#### THE EXERCISE:
Retype the stretch of lines that starts at the line containing "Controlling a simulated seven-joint" and ends at the line containing "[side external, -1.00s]", inclusive. Do not include pictures.
>> START DATASET ENTRIES
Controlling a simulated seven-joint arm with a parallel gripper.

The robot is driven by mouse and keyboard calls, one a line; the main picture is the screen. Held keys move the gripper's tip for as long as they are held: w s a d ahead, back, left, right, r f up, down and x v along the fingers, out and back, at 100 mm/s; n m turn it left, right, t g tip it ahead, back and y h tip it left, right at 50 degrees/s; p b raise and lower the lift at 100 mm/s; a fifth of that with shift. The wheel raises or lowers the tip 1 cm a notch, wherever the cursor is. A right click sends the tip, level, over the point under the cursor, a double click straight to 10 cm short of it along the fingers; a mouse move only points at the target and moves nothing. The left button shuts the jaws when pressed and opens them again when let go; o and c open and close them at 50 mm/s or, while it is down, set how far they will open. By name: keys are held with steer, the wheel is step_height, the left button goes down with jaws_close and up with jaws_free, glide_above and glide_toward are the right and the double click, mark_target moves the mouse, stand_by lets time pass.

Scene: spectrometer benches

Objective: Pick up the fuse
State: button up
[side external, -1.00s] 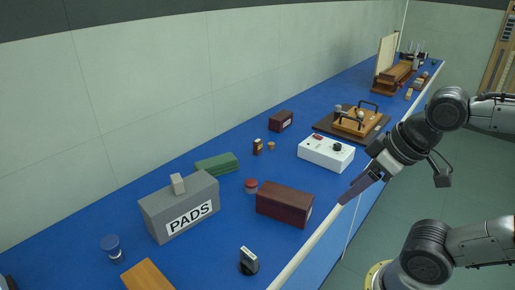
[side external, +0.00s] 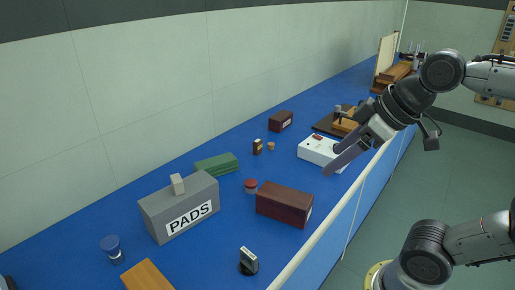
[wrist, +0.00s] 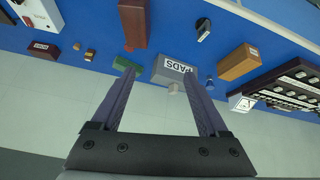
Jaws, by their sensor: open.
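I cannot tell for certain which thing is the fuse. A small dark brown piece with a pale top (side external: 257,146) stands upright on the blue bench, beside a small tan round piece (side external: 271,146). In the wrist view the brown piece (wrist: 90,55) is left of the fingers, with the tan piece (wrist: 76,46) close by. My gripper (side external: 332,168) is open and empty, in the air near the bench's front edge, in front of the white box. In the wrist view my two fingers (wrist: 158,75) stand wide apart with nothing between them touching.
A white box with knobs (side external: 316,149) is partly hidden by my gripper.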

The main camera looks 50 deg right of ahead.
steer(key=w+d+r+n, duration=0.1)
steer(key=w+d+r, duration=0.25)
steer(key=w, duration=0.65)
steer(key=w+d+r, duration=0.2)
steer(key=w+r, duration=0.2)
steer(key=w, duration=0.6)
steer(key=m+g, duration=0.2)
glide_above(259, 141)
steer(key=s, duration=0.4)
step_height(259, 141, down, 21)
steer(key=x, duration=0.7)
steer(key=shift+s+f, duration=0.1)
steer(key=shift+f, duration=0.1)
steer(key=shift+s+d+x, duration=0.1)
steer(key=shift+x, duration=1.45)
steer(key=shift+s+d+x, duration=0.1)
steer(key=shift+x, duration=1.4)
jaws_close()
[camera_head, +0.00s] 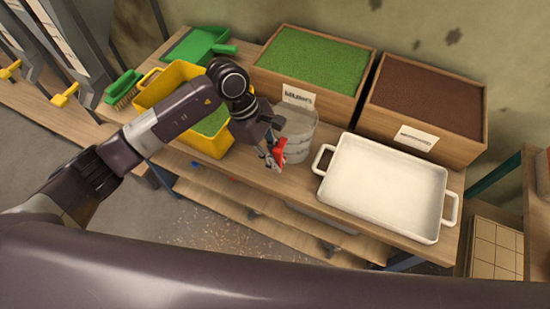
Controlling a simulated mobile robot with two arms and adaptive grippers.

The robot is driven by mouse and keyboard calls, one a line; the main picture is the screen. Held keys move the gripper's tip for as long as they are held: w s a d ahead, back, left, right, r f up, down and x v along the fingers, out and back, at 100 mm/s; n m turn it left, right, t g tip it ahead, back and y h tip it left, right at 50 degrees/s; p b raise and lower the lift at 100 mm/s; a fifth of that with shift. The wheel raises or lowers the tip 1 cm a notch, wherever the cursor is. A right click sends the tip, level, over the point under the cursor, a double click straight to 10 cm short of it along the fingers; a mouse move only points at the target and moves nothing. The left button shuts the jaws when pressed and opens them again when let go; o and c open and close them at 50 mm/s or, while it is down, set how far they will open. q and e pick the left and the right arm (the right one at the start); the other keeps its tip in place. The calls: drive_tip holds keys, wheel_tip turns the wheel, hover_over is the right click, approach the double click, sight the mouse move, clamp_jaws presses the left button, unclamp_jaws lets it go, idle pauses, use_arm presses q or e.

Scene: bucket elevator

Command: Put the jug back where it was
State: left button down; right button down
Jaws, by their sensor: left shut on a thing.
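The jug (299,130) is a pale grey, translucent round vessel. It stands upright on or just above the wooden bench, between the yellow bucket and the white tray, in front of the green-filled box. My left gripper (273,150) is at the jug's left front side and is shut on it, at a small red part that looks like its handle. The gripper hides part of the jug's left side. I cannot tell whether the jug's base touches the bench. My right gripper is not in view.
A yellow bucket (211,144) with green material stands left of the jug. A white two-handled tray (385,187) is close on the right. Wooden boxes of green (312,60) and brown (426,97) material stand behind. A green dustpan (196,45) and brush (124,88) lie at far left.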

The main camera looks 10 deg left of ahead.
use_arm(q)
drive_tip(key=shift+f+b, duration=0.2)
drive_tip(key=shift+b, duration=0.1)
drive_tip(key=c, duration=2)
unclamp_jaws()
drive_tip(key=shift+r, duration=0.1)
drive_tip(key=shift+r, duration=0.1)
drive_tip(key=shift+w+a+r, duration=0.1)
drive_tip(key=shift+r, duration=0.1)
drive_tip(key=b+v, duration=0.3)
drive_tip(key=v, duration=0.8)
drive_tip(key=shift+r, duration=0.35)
>> END DATASET ENTRIES
>> START DATASET ENTRIES
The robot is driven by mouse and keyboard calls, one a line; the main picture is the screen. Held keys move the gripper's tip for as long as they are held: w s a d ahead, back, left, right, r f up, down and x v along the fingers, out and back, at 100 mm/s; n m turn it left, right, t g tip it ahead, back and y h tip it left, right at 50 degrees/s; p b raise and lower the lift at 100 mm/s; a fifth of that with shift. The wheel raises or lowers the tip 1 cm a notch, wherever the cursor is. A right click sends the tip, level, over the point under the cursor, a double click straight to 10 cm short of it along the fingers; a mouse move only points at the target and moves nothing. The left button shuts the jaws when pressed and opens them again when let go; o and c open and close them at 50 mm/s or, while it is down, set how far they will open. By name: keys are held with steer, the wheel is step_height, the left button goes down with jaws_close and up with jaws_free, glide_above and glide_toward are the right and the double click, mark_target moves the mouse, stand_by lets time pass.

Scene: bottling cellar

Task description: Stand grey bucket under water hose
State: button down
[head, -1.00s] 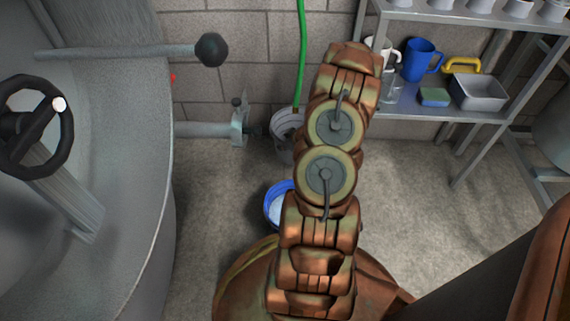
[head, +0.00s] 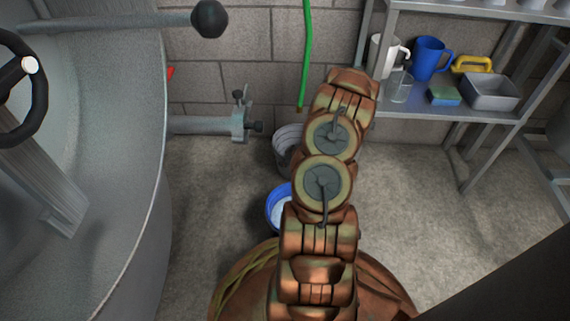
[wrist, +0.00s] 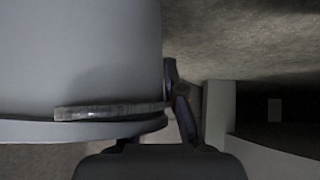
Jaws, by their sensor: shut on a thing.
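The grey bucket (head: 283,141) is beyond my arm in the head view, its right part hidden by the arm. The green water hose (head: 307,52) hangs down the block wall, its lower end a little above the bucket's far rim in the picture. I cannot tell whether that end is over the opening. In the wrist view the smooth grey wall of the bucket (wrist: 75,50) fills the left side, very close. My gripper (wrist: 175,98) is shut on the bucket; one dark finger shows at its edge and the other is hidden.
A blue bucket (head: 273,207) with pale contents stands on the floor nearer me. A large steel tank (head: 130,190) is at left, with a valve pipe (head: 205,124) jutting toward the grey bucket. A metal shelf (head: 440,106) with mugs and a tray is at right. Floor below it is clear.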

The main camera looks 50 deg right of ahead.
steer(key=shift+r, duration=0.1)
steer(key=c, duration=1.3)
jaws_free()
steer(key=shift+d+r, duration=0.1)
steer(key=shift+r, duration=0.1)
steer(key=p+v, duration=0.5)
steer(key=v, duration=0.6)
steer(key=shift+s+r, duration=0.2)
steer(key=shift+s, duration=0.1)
>> END DATASET ENTRIES
#### RESPONSE FOR THIS EXERCISE:
Controlling a simulated seven-joint arm with a parallel gripper.

The robot is driven by mouse and keyboard calls, one a line; the main picture is the screen. Held keys move the gripper's tip for as long as they are held: w s a d ahead, back, left, right, r f up, down and x v along the fingers, out and back, at 100 mm/s; n m turn it left, right, t g tip it ahead, back and y h tip it left, right at 50 degrees/s; p b raise and lower the lift at 100 mm/s; a fifth of that with shift. The wheel raises or lowers the tip 1 cm a notch, wherever the cursor is. A right click sends the tip, level, over the point under the cursor, a double click straight to 10 cm short of it along the fingers; a mouse move only points at the target and moves nothing. The left button shuts the jaws when pressed and opens them again when let go; o and c open and close them at 50 mm/s or, while it is down, set how far they will open. By name: keys are held with steer, the wheel is step_height, the left button goes down with jaws_close and up with jaws_free, glide_above and glide_toward are the right and the double click, mark_target moves the mouse, stand_by lets time pass.

Scene: spectrometer benches

Objective: Pick up the fuse
State: button up
[side external, -1.00s] 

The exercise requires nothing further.